Trump Deals with Canada and Mexico: the “NAFTA 2.0”

Posted On 2nd October 2018

Love Trump or hate him, at least this agreement by the Trump administration reduces the uncertainty in the North American trade relationships that underpin many of the supply chains in the US. 

The auto industry especially relies on suppliers who source work and parts in various locations in North America.  It is often difficult for those suppliers to calculate the actual value added as a part could receive value-adds in different company locations spread transnationally in plants they own in Mexico, US and Canada – not to mention some or all the engineering at each plant might be from Europe.  And this happens in other industries as well.

The auto industry feared that new tariffs would essentially trap their investments in subsidiaries in Canada and Mexico.  Without the export markets, the assumptions underlying the calculations supporting such investments are negated, leading very quickly to full closures at those factories.  Relocating all production to within US borders or, more likely, to other nations with “cheap labor” such as Vietnam or countries less at risk of attracting Trump’s new tariffs, would be expensive and supply chain disrupting.  The consumer usually ends up paying for such inefficiencies as price increases become inevitable.

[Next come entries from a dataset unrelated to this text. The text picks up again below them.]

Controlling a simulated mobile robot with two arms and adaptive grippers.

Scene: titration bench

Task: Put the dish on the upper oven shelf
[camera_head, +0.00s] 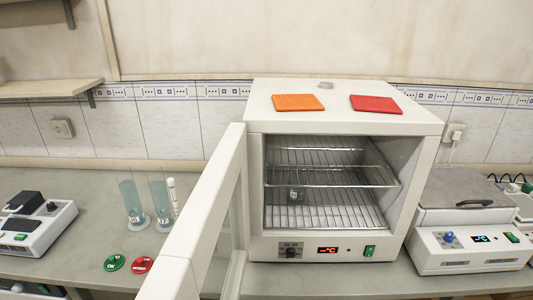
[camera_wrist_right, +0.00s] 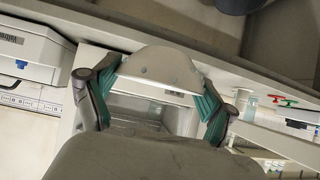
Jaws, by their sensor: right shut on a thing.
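In the right wrist view my right gripper (camera_wrist_right: 157,77) is shut on a pale grey, rounded piece that spans between its two green-padded fingers; I take it as the dish (camera_wrist_right: 160,64). Its inside and contents do not show. The oven (camera_head: 336,204) stands on the bench in the head view with its door (camera_head: 205,215) swung open to the left. The upper wire shelf (camera_head: 330,176) looks bare. The oven also shows behind my right gripper in the wrist view. My left gripper is in neither view.
A small glass vessel (camera_head: 296,189) stands inside the oven, on the lower rack. Orange (camera_head: 298,102) and red (camera_head: 376,104) pads lie on top. Glass cylinders (camera_head: 133,205) stand left of the door. A hotplate device (camera_head: 468,240) stands close on the right.

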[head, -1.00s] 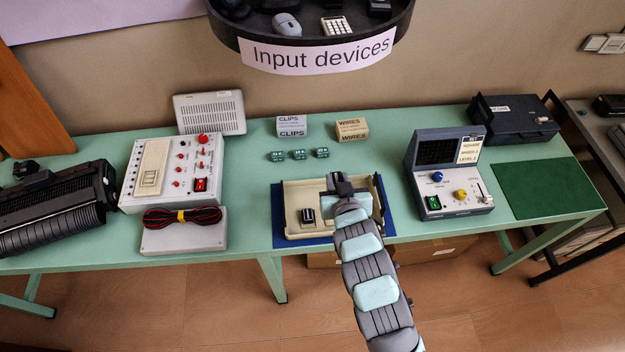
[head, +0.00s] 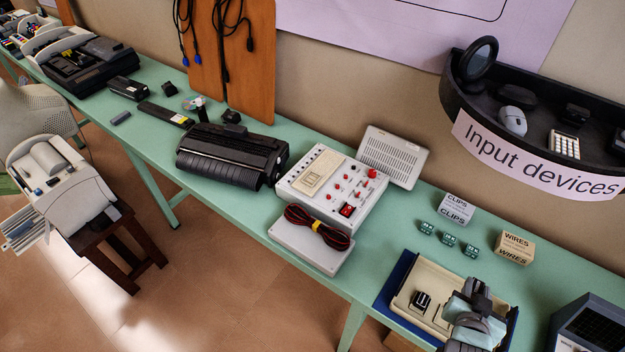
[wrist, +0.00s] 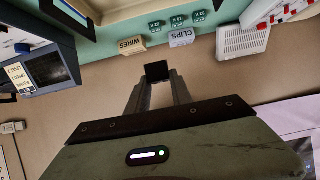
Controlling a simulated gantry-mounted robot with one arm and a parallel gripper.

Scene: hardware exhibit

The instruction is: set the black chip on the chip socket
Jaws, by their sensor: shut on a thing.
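A black square chip (wrist: 157,70) is between the two fingertips of my gripper (wrist: 159,78) in the wrist view. In the head view my gripper (head: 477,290) is above the right part of a cream tray; the chip cannot be made out clearly there. A white tester box (head: 345,208) stands left of the tray, with red knobs and a beige block with a small frame (head: 312,178), which looks like the chip socket. My gripper is well to the right of it. No chip shows on that block.
The cream tray (head: 411,276) lies on a blue mat and holds a small black-and-silver part (head: 421,299). A red-and-black wire coil (head: 318,228) lies on a pale box before the tester. Clips (head: 455,207) and wires (head: 514,246) boxes stand behind the tray, near small green blocks.

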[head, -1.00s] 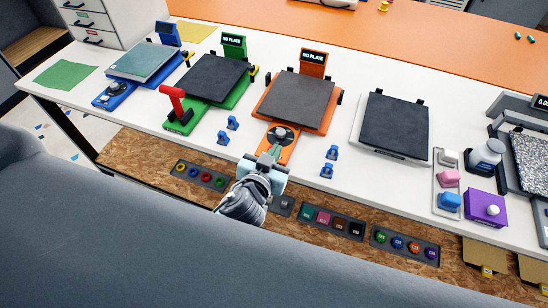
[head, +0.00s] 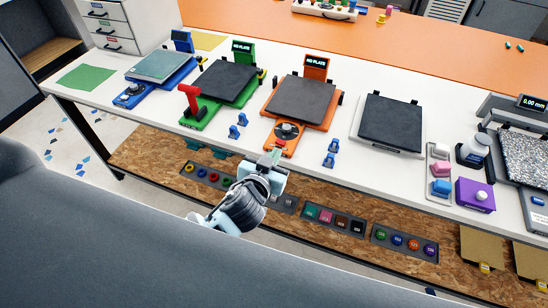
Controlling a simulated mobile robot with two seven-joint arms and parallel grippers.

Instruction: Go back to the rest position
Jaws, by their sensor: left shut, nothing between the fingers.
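My left gripper (head: 271,157) is shut and empty. In the head view it is at the front edge of the white table (head: 345,178), just in front of the orange printer (head: 298,103) and its round dial (head: 286,131). A small gap seems to part the fingertips from the dial, but I cannot tell the exact distance. My right gripper is not in view.
A green printer (head: 226,84) with a red lever and a blue printer (head: 160,68) stand to the left. A dark plate (head: 391,122), a purple button box (head: 475,195) and small blue clips (head: 331,153) lie rightward. Below is a wooden shelf (head: 150,155).

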In a victory for Big Food, Monsanto, and their lobbyists in DC, the new agreement does loosen oversight across borders of GMO-foods so US Ag can sell more to Canada and Mexico, something that should in theory help support the sagging prices of US agricultural products including pork, cheese and more broadly foodstuffs.  Already at $39 billion and having quadrupled since NAFTA started, this does rationalize and simplify (at least on paper) the export procedures and approvals for additional GMO-containing foodstuffs for the US to move into Canada and Mexico.